The following theorem, proven in Supplementary Information, establishes our lower bound on the trace distance between Gaussian states.

Theorem 11

(Lower bound on the distance between Gaussian states) Let ρ1 and ρ2 be n-mode Gaussian states satisfying the energy constraint \({\rm{Tr}}[{\hat{E}}_{n}{\rho }_{1}],{\rm{Tr}}[{\hat{E}}_{n}{\rho }_{2}]\le E\). Then,

$$\begin{aligned}{d}_{{\rm{tr}}}(\;{\rho }_{1},{\rho }_{2})&\ge\frac{1}{200}\min \left\{1,\frac{\parallel {\bf{m}}(\;{\rho }_{1})-{\bf{m}}(\;{\rho }_{2})\parallel }{\sqrt{4E+1}}\right\},\\ {d}_{{\rm{tr}}}(\;{\rho }_{1},{\rho }_{2})&\ge\frac{1}{200}\min \left\{1,\frac{\parallel V(\;{\rho }_{2})-V(\;{\rho }_{1}){\parallel }_{2}}{4E+1}\right\},\end{aligned}$$

(33)

where \(\|{\bf{m}}\|:=\sqrt{{{\bf{m}}}^{\top }{\bf{m}}}\) and \(\parallel V{\parallel }_{2}:=\sqrt{{\rm{Tr}}[{V}^{\top }V]}\) denote the Euclidean norm and the Hilbert–Schmidt norm, respectively.

The proof of this theorem relies heavily on state-of-the-art bounds recently established for Gaussian probability distributions58.

Theorems 10 and 11 allow us to answer the question posed at the beginning of this section. Indeed, these theorems imply that, if we know with error ε the first moment and the covariance matrix of an unknown Gaussian state, the resulting trace-distance error that we make on the state is at most \(O(\sqrt{\varepsilon })\) and at least Ω(ε).

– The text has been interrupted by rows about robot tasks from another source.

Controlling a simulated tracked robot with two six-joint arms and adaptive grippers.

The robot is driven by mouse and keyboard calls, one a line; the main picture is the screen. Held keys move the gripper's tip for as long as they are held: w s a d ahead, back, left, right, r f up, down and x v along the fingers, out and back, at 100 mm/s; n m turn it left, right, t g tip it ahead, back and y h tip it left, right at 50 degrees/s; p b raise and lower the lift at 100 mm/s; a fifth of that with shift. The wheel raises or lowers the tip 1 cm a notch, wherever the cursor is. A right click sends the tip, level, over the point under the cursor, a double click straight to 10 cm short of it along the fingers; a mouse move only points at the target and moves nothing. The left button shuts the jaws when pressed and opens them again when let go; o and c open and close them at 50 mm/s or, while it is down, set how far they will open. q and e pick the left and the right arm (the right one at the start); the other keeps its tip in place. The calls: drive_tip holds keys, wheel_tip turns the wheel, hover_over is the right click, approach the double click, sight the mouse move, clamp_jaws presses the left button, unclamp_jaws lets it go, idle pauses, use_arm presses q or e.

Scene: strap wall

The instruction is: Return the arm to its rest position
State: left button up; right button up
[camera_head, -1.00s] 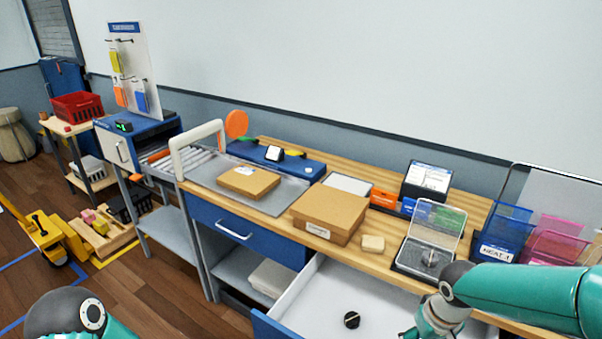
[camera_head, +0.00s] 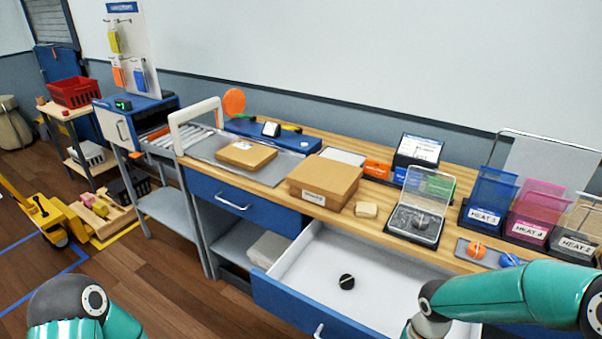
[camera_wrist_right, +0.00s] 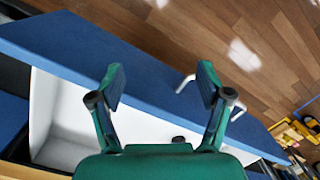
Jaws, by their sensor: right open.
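My right arm (camera_head: 505,297) comes in from the right over the open drawer; its gripper is below the edge of the head view. In the right wrist view my right gripper (camera_wrist_right: 160,85) is open and empty, with its two fingers spread above the open drawer's blue front panel (camera_wrist_right: 140,72). My left arm (camera_head: 80,308) shows at the bottom left of the head view; its gripper is out of the picture.
The open drawer (camera_head: 290,297) holds a small black round object (camera_head: 346,281). On the bench are cardboard boxes (camera_head: 324,180), a clear-lidded case (camera_head: 412,217) and labelled bins (camera_head: 487,208).

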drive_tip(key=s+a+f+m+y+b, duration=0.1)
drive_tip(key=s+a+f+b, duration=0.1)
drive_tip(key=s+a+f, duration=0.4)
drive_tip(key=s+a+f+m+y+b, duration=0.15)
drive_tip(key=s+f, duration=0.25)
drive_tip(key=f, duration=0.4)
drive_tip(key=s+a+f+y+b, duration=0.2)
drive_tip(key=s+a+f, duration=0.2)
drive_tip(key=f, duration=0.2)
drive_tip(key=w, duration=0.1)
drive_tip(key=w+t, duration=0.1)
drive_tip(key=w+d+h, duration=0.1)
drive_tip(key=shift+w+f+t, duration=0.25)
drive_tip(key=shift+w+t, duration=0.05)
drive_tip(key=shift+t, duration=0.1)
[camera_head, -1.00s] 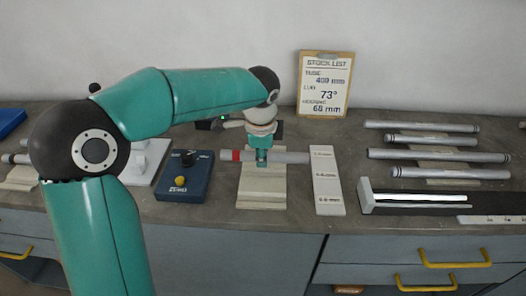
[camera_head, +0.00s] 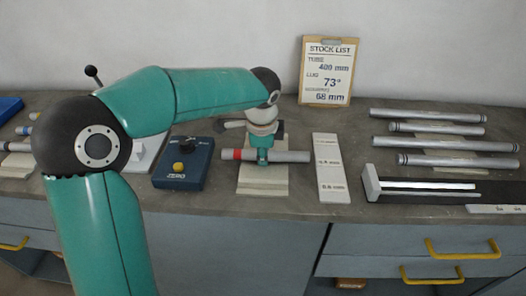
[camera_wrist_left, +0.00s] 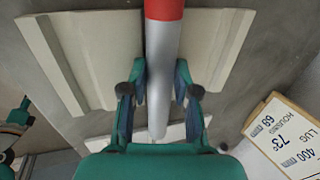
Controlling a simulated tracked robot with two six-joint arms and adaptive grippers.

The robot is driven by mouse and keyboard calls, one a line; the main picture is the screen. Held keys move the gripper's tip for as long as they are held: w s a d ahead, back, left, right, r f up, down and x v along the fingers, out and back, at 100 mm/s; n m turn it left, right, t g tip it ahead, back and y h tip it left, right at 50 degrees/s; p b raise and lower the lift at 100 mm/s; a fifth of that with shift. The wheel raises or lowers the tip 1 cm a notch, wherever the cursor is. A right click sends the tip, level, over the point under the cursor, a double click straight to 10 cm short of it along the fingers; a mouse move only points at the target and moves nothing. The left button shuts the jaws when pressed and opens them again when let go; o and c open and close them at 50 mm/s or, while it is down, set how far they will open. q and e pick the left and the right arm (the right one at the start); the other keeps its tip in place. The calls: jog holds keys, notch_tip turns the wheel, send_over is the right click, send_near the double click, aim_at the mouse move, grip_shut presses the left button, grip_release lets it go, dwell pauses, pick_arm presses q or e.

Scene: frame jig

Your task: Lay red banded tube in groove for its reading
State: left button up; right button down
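The grey tube with a red band (camera_head: 285,156) lies level across the cream grooved block (camera_head: 262,184), red band toward its left end. My left gripper (camera_head: 262,153) comes down from above onto the tube's middle. In the left wrist view the tube (camera_wrist_left: 160,65) runs between the two fingers (camera_wrist_left: 160,92), which press against its sides. The block (camera_wrist_left: 85,60) shows behind the tube on both sides. The tube hides the groove's middle, so I cannot tell whether it touches the groove. My right gripper is out of view.
A blue box with a yellow ZERO button (camera_head: 184,163) stands left of the block. A pale marked strip (camera_head: 329,168) lies close on the right. Several grey tubes (camera_head: 440,143) and a dark slotted fixture (camera_head: 420,190) are farther right. A stock list board (camera_head: 327,72) stands behind.

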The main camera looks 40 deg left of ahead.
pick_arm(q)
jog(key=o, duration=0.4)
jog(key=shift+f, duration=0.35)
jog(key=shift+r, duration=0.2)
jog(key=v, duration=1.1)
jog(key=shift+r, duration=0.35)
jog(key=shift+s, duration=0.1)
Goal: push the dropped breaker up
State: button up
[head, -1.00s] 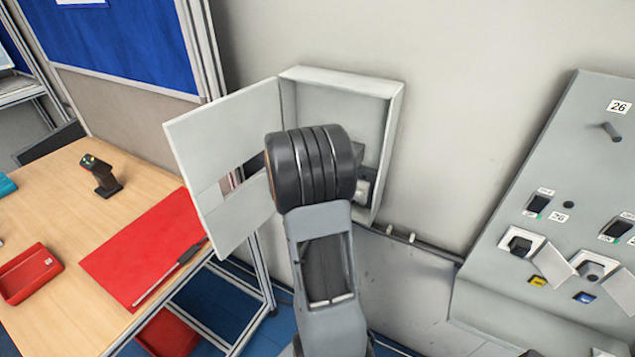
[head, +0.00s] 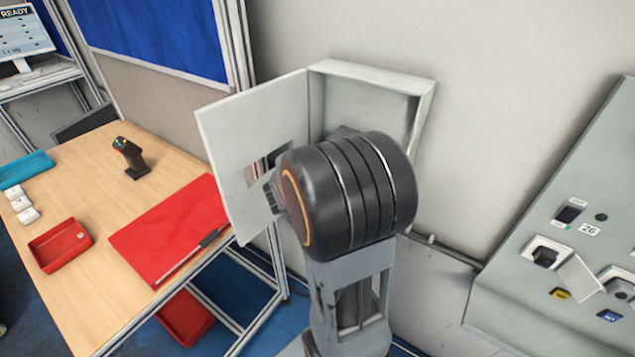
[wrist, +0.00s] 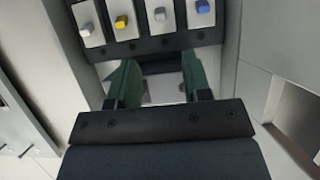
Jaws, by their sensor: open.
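In the wrist view, a row of breakers (wrist: 140,28) with grey, yellow, grey and blue switches crosses the top. The fingertips are just below the row in the picture; contact is not clear. In the head view, the open grey wall cabinet (head: 372,72) stands behind my arm, which hides the breakers. Its door (head: 235,130) is swung out to the left.
A wooden table (head: 90,180) at left holds a scanner (head: 130,155), a red mat (head: 165,225), a pen and a red tray (head: 60,245). A grey panel (head: 560,200) with sockets stands at right. The cabinet door and walls lie close around my arm.

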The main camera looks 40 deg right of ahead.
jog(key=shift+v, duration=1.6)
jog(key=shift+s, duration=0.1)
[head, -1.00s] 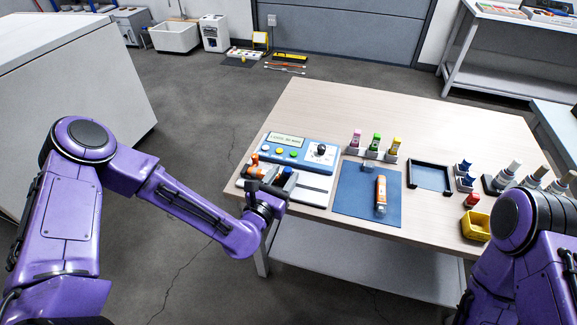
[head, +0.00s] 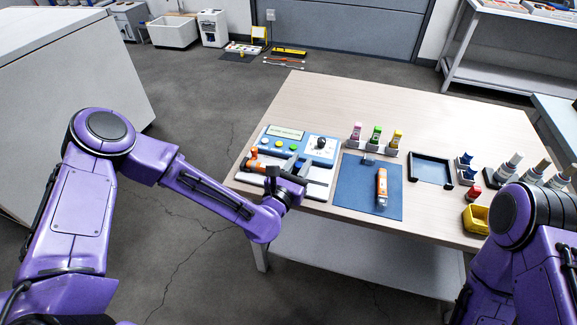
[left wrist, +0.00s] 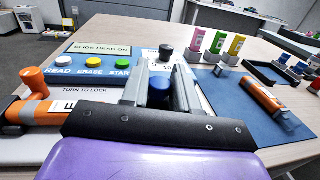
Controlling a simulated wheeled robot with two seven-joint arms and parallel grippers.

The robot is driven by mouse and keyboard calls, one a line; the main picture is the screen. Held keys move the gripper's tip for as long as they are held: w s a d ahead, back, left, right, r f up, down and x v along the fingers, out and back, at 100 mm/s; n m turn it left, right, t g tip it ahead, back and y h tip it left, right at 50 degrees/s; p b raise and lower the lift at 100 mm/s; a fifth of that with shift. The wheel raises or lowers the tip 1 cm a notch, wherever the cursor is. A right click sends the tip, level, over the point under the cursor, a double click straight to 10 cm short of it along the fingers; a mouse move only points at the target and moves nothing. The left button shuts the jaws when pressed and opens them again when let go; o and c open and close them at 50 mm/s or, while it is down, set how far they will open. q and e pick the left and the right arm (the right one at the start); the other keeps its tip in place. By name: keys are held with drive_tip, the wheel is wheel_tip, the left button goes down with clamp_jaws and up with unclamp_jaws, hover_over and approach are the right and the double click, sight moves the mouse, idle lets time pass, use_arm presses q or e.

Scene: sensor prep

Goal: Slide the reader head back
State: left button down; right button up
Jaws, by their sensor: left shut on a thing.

In particular, this proves Theorem 3.

The trace-distance bound of Theorem 10 can be improved by assuming one of the Gaussian states to be pure, as we detail in the following theorem, which is proven in the Supplementary Information.

Theorem 12

(Improved bound for pure states) Let ψ be a pure n-mode Gaussian state and let ρ be an n-mode (possibly non-Gaussian) state satisfying the energy constraints \({\rm{Tr}}[\psi {\hat{E}}_{n}],{\rm{Tr}}[\rho {\hat{E}}_{n}]\le E\). Then

$${d}_{{\rm{tr}}}(\;\rho ,\psi )\le \sqrt{E}\sqrt{2\|{\bf{m}}(\;\rho )-{\bf{m}}(\psi ){\|}^{2}+\|V(\;\rho )-V(\psi ){\|}_{\infty }},$$

(34)

where \(\|{\bf{m}}\|:=\sqrt{{{\bf{m}}}^{\top }{\bf{m}}}\) and ∥ ⋅ ∥∞ denote the Euclidean norm and the operator norm, respectively.

By exploiting this improved bound, we show in Supplementary Information that the tomography of pure Gaussian states can be achieved using O(n5E3/ϵ4) copies of the state. This represents an improvement over the mixed-state scenario considered in Theorem 4.

Moreover, the bound in Theorem 12 can be useful for quantum-state certification15, as we briefly detail now. Suppose one aims to prepare a pure Gaussian state ψ with known first moment and covariance matrix. In a noisy experimental set-up, however, an unknown state ρ is effectively prepared. By accurately estimating the first two moments of ρ (which can be done efficiently, as shown in Supplementary Information), one can estimate the right-hand side of equation (34), which provides an upper bound on the trace distance between the target state ψ and the noisy state ρ, thereby providing a measure of the precision of the quantum device. Consequently, the device can be adjusted to minimize the error in state preparation.